Since October 2025, Hanoi has stopped accepting paper documents for these 25 services. Administrative service centers are equipped with scanners and staff to assist citizens onsite. In mountainous provinces like Lai Chau, Son La, and Yen Bai, local “Community Digital Tech Groups” work with youth unions and village post offices to provide guidance - ensuring no one is left behind in the digital transition.

Shifting civil servant work culture

Digital services force civil servants to transition from manual processing to digital workflows. Every step leaves a traceable digital footprint, making accountability more transparent and performance measurable through data.

Officials can no longer stash documents in desk drawers. With processing status publicly available, citizens can see who’s handling their file and when results are due. This self-monitoring mechanism creates healthy pressure for a more transparent bureaucracy.

Each online transaction generates real-time data reflecting citizen needs.
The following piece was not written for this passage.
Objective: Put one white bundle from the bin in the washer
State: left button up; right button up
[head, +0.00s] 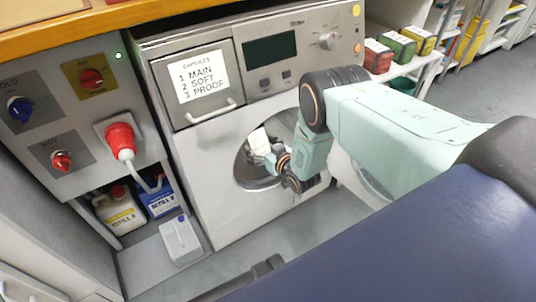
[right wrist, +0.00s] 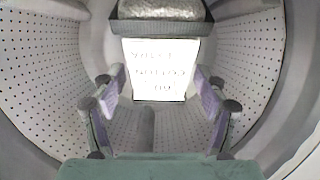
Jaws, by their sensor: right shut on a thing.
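The washer (head: 225,165) stands ahead, its round opening (head: 243,172) uncovered. My right gripper (head: 277,160) reaches into this opening, shut on a white bundle (head: 259,142), which shows in the mouth of the drum. In the right wrist view, the fingers of my right gripper (right wrist: 157,105) stand on both sides of the bundle's white label (right wrist: 155,75). The bundle's pale top (right wrist: 160,9) and dark band show above it. The perforated drum wall (right wrist: 50,65) surrounds them. Whether the bundle touches the drum is unclear. The bin and my left gripper are out of view.
A drawer with a capsule label (head: 204,83) is shut above the opening. A red plug (head: 121,138) juts from the panel on the left, above several jugs. A white canister (head: 181,240) stands on the low ledge. Shelves with coloured boxes (head: 398,45) are at the right.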

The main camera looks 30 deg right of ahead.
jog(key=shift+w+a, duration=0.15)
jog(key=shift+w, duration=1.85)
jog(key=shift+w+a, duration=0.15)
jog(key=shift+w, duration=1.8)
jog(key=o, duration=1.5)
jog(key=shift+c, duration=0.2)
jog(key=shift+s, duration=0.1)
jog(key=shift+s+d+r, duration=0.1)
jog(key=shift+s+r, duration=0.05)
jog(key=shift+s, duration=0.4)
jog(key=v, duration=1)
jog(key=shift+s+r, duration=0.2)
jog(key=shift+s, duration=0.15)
When aggregated and analyzed, this data helps ministries forecast population shifts, housing demands, energy needs, and social service requirements - allowing more precise policymaking.

The government is not merely digitizing old procedures but leveraging data to improve new ones, embracing the ethos of a data-driven state.

Behind the login screen: unresolved challenges

Despite the clear benefits, rolling out 25 fully online public services faces obstacles. About 30% of citizens - especially the elderly or those in remote areas - struggle to use the VNeID app or the National Public Service Portal. Without direct support, they risk exclusion from the digital process.

Some rural and island communes still suffer from weak internet. Poor connectivity disrupts form submissions, file uploads, and online payments - impacting the user experience.

In practice, many citizens and even some local officials still insist on hard copies or notarized documents. Changing these habits requires consistent communication, clear legal recognition of digital files, and penalties for non-compliance.

With millions of digital transactions daily, data privacy is paramount. Any data breach could erode public trust in the digital system. Thus, systems must comply with security standards, offer end-to-end encryption, enforce strict access control, and feature early warning mechanisms for abnormal activity.

Global lessons and Vietnam’s next steps

The United Nations measures online service performance using four criteria: inclusivity, accessibility, responsiveness, and integration. Top-performing countries like South Korea, Estonia, and Singapore share common traits: unified digital IDs (similar to Vietnam’s VNeID), automated services (e.g., auto-updated documents upon address change), and open data cultures that let users track who’s accessing their information.

Vietnam is on the right path, aiming to join the top 50 nations in digital governance. But to succeed, it must move from digitizing procedures to digitizing the citizen journey - serving each person based on personalized data, not just paperwork.

In the long run, these 25 services are just the start of a paperless administration where every transaction is digital, traceable, and data-reusable.

Economically, this could save the state budget USD 400–600 million annually in paperwork, logistics, and storage costs.

Socially, transparent and equitable public service builds citizen trust and boosts satisfaction indexes like SIPAS and PAPI.

Technologically, the massive data volume fuels AI solutions for civic use, enabling authorities to forecast needs, detect anomalies, and issue early warnings.

Ultimately, the launch of 25 fully digital public services is not just about reducing red tape - it’s a shift in service philosophy: from administrative control to citizen interaction, from “submitting paperwork” to “exchanging data.”

It is a decisive moment for digital trust. When citizens find it “easy, fast, secure, and reliable,” they will naturally embrace the digital environment. At that point, digital transformation will no longer be a slogan - it will be a daily habit for millions of Vietnamese citizens.

A truly digital government is one where people can “do it themselves, do it easily, and enjoy doing it.” These 25 fully online services are the first true test - and the most accurate gauge - of that transformation.